## Given exercise
In full and without alteration, repeat the material.

## Dataset excerpt
==========

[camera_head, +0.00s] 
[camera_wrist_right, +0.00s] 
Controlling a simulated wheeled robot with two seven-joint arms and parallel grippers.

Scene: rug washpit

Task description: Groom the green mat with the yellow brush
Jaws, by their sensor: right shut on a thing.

==========

## Correct response
[camera_head, +0.00s] 
[camera_wrist_right, +0.00s] 
Controlling a simulated wheeled robot with two seven-joint arms and parallel grippers.

Scene: rug washpit

Task description: Groom the green mat with the yellow brush
Jaws, by their sensor: right shut on a thing.

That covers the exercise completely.